** PROBLEM REQUIREMENTS **
Output all lines exactly, with nothing added or dropped.

** AVAILABLE DATA **
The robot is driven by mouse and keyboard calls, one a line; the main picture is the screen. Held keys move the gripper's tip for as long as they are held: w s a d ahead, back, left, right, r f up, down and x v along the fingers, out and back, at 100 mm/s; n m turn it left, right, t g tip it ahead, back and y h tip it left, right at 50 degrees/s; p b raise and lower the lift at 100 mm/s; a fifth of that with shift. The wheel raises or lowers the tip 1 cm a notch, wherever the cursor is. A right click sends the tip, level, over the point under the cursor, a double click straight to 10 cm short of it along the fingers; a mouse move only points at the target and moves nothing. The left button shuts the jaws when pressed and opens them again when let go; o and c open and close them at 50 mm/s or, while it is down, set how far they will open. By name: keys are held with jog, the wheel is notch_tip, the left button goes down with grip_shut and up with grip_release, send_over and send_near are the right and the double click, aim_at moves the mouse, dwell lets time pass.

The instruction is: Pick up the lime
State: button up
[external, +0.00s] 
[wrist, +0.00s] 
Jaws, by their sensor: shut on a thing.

** TASK ANSWER **
The robot is driven by mouse and keyboard calls, one a line; the main picture is the screen. Held keys move the gripper's tip for as long as they are held: w s a d ahead, back, left, right, r f up, down and x v along the fingers, out and back, at 100 mm/s; n m turn it left, right, t g tip it ahead, back and y h tip it left, right at 50 degrees/s; p b raise and lower the lift at 100 mm/s; a fifth of that with shift. The wheel raises or lowers the tip 1 cm a notch, wherever the cursor is. A right click sends the tip, level, over the point under the cursor, a double click straight to 10 cm short of it along the fingers; a mouse move only points at the target and moves nothing. The left button shuts the jaws when pressed and opens them again when let go; o and c open and close them at 50 mm/s or, while it is down, set how far they will open. By name: keys are held with jog, the wheel is notch_tip, the left button goes down with grip_shut and up with grip_release, send_over and send_near are the right and the double click, aim_at moves the mouse, dwell lets time pass.

The instruction is: Pick up the lime
State: button up
[external, +0.00s] 
[wrist, +0.00s] 
Jaws, by their sensor: shut on a thing.

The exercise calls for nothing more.